EXERCISE AIM - Quote every line as given.

AVAILABLE RECORDS -
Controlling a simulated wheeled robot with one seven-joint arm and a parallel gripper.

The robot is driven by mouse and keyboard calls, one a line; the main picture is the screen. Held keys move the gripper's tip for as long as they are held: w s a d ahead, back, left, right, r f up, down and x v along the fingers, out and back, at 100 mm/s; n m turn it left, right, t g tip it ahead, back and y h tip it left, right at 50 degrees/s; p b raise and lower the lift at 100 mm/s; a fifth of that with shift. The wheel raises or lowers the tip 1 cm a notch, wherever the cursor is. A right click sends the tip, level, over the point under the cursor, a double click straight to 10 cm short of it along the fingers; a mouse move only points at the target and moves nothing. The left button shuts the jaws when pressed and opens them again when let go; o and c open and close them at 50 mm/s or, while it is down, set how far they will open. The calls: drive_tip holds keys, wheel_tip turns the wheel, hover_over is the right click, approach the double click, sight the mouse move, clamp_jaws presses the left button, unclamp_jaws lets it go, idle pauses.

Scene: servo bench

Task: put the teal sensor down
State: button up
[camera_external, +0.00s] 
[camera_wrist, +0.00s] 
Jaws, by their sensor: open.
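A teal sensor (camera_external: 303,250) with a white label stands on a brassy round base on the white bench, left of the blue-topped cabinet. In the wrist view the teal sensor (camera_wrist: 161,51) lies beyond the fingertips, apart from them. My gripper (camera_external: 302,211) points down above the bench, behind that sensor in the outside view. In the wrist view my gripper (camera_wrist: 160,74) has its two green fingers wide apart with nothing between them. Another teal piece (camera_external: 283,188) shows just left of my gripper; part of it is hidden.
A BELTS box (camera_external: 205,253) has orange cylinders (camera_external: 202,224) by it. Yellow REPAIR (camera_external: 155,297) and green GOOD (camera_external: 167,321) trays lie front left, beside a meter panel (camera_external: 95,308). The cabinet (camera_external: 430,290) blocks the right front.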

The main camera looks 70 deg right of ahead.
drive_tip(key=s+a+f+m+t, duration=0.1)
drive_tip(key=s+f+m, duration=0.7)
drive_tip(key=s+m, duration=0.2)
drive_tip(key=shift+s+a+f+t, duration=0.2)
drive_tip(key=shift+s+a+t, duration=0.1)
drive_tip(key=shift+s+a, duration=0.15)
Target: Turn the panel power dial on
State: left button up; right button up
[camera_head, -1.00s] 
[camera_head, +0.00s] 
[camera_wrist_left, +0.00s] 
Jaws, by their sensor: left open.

EXERCISE ANSWER -
Controlling a simulated wheeled robot with one seven-joint arm and a parallel gripper.

The robot is driven by mouse and keyboard calls, one a line; the main picture is the screen. Held keys move the gripper's tip for as long as they are held: w s a d ahead, back, left, right, r f up, down and x v along the fingers, out and back, at 100 mm/s; n m turn it left, right, t g tip it ahead, back and y h tip it left, right at 50 degrees/s; p b raise and lower the lift at 100 mm/s; a fifth of that with shift. The wheel raises or lowers the tip 1 cm a notch, wherever the cursor is. A right click sends the tip, level, over the point under the cursor, a double click straight to 10 cm short of it along the fingers; a mouse move only points at the target and moves nothing. The left button shuts the jaws when pressed and opens them again when let go; o and c open and close them at 50 mm/s or, while it is down, set how far they will open. The calls: drive_tip holds keys, wheel_tip turns the wheel, hover_over is the right click, approach the double click, sight the mouse move, clamp_jaws presses the left button, unclamp_jaws lets it go, idle pauses.

Scene: servo bench

Task: put the teal sensor down
State: button up
[camera_external, +0.00s] 
[camera_wrist, +0.00s] 
Jaws, by their sensor: open.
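A teal sensor (camera_external: 303,250) with a white label stands on a brassy round base on the white bench, left of the blue-topped cabinet. In the wrist view the teal sensor (camera_wrist: 161,51) lies beyond the fingertips, apart from them. My gripper (camera_external: 302,211) points down above the bench, behind that sensor in the outside view. In the wrist view my gripper (camera_wrist: 160,74) has its two green fingers wide apart with nothing between them. Another teal piece (camera_external: 283,188) shows just left of my gripper; part of it is hidden.
A BELTS box (camera_external: 205,253) has orange cylinders (camera_external: 202,224) by it. Yellow REPAIR (camera_external: 155,297) and green GOOD (camera_external: 167,321) trays lie front left, beside a meter panel (camera_external: 95,308). The cabinet (camera_external: 430,290) blocks the right front.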

The main camera looks 70 deg right of ahead.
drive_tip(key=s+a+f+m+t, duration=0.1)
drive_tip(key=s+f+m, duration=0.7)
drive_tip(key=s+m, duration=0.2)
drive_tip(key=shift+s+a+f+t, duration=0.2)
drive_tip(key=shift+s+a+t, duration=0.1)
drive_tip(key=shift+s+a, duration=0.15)
Target: Turn the panel power dial on
State: left button up; right button up
[camera_head, -1.00s] 
[camera_head, +0.00s] 
[camera_wrist_left, +0.00s] 
Jaws, by their sensor: left open.

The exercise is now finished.